Task:
Among the lines below, count those with "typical". Give only the number.

(begin)

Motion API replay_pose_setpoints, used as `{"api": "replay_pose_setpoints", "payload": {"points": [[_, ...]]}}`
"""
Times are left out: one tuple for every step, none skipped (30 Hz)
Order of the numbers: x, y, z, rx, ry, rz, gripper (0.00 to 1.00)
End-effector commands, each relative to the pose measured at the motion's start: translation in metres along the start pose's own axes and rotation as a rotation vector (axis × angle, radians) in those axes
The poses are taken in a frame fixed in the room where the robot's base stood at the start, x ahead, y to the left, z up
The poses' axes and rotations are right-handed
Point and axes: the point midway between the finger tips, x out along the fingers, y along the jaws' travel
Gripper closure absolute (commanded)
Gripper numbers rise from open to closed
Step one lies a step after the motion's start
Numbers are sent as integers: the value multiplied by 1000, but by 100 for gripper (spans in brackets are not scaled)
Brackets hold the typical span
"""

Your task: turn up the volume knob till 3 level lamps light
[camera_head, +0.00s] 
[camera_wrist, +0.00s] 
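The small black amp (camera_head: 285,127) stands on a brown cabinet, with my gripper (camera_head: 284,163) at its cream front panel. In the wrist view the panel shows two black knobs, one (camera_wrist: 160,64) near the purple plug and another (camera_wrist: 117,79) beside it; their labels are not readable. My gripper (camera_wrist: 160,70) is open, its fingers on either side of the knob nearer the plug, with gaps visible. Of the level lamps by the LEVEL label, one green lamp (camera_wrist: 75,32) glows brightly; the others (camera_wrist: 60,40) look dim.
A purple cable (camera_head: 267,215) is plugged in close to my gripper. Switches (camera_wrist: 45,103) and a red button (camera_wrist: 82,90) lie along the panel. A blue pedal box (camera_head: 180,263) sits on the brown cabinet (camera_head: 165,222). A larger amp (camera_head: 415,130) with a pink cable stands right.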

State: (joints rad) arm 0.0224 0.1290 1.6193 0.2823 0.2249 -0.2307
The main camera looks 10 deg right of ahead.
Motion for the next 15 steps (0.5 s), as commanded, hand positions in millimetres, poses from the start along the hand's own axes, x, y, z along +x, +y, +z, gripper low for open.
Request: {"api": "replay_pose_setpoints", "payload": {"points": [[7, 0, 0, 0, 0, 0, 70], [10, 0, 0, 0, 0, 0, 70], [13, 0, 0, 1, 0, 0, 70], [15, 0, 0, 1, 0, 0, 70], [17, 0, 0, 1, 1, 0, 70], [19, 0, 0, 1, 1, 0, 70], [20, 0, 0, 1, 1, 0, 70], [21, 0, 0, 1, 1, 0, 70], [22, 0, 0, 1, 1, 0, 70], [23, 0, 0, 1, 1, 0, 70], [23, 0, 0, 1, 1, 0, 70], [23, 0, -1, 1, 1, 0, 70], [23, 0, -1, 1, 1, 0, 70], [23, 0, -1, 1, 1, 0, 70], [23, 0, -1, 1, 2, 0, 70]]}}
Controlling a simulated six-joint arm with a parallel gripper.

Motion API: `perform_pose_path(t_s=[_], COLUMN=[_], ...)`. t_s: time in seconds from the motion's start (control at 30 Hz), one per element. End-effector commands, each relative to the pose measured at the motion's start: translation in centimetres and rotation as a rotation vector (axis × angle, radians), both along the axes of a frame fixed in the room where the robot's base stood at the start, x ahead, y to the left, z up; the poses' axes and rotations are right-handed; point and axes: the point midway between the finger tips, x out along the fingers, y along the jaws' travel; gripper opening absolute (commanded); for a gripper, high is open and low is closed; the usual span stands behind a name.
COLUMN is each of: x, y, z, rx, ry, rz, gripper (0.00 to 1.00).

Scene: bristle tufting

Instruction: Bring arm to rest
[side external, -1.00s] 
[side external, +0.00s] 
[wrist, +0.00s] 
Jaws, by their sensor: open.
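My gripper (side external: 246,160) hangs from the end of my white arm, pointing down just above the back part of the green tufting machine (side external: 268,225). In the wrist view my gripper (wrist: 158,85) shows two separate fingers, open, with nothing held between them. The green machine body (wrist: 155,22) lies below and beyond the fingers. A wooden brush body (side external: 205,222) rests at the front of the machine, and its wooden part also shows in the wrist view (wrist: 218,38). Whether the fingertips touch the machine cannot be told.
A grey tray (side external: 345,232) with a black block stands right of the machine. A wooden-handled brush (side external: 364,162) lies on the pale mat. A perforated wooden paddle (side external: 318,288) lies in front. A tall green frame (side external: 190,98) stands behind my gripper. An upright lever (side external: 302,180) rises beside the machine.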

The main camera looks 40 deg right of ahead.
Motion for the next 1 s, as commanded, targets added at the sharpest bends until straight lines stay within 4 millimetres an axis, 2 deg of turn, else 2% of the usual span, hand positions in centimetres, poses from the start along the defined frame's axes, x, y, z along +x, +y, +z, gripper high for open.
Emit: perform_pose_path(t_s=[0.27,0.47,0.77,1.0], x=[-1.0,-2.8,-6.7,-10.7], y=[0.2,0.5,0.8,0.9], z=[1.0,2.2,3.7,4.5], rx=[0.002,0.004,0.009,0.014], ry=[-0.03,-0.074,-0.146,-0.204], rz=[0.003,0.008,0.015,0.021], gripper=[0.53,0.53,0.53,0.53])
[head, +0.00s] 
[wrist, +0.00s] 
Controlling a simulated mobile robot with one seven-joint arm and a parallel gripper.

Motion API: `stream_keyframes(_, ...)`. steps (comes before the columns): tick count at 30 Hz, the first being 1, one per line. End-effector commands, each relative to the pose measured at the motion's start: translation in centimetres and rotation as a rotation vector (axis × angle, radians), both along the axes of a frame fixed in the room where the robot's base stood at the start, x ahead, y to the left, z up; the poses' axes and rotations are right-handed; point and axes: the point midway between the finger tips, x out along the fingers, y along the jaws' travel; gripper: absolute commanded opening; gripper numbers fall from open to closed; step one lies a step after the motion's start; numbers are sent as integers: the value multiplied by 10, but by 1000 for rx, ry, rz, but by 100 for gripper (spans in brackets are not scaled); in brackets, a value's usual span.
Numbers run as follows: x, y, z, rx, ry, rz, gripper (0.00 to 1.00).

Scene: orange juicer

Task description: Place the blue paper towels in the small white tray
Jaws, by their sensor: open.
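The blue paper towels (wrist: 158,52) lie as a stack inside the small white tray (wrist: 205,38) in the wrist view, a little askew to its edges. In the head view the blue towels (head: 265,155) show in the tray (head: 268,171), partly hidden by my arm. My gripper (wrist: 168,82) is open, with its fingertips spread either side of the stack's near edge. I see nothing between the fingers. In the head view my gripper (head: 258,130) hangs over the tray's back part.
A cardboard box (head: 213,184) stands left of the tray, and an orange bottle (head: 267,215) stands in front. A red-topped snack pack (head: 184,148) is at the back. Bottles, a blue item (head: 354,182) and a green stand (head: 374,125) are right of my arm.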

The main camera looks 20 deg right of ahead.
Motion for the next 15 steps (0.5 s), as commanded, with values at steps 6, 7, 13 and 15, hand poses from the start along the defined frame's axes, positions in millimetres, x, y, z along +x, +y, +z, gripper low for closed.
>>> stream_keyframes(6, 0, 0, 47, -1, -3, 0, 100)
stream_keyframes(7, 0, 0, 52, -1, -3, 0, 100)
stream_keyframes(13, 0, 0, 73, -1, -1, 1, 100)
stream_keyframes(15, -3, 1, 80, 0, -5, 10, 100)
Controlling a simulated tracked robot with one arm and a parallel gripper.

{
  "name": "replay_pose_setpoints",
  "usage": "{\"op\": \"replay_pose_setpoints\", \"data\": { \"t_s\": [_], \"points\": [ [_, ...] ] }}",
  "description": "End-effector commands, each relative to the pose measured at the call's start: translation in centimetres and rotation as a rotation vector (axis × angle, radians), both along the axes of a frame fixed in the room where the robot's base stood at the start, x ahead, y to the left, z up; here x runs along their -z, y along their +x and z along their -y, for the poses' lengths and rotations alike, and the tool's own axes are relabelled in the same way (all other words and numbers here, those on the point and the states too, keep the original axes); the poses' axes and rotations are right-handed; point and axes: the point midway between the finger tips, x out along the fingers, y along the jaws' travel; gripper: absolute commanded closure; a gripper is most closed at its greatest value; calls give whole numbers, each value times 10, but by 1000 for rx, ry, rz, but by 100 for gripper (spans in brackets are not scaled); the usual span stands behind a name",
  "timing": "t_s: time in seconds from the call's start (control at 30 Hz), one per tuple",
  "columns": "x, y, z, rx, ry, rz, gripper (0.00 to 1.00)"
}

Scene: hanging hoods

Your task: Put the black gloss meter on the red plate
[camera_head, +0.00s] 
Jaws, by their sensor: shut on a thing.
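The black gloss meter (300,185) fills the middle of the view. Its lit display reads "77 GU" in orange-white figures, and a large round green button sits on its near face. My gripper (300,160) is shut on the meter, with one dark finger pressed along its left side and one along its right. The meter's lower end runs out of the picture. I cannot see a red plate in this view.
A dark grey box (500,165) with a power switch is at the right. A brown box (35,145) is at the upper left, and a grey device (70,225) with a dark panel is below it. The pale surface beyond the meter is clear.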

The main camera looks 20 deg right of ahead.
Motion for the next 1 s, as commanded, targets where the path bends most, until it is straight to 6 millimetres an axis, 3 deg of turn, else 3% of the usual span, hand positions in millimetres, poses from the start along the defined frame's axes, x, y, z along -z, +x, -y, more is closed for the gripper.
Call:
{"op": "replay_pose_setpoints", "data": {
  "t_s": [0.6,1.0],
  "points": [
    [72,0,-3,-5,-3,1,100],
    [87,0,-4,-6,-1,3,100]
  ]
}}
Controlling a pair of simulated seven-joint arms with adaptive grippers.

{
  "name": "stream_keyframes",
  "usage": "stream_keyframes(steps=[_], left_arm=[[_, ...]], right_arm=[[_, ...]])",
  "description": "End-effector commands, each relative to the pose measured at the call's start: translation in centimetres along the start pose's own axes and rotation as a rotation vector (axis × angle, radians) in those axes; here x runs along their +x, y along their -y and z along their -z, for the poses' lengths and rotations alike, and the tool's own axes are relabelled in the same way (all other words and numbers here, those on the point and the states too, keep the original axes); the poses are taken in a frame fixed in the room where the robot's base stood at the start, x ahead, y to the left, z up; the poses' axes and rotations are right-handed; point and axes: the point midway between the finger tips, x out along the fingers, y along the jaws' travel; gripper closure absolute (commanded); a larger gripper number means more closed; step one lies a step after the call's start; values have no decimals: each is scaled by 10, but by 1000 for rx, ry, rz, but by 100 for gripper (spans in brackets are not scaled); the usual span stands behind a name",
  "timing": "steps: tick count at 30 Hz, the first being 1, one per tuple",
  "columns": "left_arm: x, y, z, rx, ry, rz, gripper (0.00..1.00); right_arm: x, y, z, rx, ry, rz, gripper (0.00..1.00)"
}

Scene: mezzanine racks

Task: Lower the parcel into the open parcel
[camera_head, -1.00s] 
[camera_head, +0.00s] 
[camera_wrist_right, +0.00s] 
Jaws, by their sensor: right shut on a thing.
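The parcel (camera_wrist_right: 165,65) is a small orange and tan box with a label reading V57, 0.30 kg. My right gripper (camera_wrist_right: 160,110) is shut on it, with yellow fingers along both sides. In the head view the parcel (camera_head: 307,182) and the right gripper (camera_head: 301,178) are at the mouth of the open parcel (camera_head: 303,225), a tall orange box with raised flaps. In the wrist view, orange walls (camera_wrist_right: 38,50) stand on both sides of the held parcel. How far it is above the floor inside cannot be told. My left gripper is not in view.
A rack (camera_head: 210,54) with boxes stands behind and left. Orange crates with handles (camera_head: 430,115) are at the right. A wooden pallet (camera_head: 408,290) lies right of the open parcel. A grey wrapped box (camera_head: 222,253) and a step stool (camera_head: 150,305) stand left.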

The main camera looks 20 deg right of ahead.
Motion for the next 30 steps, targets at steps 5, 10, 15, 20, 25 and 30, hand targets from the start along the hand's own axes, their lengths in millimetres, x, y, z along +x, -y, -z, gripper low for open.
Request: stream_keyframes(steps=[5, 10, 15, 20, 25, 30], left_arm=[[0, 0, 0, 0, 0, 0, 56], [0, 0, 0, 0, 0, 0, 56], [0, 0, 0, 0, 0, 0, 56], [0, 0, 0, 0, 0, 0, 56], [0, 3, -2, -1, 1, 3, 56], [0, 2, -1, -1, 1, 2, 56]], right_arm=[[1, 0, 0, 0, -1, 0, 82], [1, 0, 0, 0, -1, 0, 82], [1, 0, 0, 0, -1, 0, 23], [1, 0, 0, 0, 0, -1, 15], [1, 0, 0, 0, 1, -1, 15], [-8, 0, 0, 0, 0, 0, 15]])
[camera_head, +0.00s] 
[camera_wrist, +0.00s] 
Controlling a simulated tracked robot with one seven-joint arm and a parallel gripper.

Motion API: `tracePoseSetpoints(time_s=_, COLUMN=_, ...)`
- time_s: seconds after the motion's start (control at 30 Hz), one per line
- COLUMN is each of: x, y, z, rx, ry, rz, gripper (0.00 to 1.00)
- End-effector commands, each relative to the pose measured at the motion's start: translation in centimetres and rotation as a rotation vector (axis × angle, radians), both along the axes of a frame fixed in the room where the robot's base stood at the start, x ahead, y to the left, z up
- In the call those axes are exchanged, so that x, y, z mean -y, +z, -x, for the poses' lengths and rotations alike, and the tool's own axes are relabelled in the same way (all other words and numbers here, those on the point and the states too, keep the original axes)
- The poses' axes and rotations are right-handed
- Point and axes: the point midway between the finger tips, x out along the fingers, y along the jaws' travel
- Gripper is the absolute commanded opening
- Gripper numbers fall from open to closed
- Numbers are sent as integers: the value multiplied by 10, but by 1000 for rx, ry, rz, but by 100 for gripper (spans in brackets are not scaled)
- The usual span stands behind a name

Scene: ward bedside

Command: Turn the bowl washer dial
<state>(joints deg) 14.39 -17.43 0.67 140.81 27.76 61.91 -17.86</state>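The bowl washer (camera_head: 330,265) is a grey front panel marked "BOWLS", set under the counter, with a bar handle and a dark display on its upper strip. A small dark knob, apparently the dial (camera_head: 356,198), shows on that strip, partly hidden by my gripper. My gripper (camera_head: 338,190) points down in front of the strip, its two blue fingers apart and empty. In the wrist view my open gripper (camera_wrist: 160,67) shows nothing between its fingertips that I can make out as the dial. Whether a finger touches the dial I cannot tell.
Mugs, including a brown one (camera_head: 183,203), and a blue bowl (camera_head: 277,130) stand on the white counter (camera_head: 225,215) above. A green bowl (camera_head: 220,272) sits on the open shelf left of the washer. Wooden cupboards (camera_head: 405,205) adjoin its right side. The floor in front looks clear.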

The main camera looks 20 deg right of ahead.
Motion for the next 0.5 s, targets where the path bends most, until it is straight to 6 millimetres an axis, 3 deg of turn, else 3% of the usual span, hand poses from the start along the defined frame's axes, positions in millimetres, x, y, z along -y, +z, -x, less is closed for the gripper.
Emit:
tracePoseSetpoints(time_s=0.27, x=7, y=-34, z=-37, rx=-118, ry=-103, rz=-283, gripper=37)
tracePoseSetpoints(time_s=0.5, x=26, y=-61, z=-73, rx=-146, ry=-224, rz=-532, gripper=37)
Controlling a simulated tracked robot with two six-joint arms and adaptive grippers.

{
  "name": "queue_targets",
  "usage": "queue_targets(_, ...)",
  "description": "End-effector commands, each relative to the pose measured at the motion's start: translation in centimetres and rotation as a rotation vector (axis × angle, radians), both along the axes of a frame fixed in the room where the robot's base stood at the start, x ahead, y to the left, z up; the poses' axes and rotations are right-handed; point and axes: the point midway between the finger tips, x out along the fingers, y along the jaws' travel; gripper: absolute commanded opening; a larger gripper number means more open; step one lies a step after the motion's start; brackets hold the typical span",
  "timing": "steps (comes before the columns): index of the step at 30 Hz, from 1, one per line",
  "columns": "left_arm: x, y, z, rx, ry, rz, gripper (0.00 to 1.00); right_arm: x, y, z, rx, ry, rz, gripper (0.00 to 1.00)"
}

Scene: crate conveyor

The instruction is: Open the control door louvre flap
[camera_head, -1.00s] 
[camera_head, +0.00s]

(end)

Solution for this exercise:
2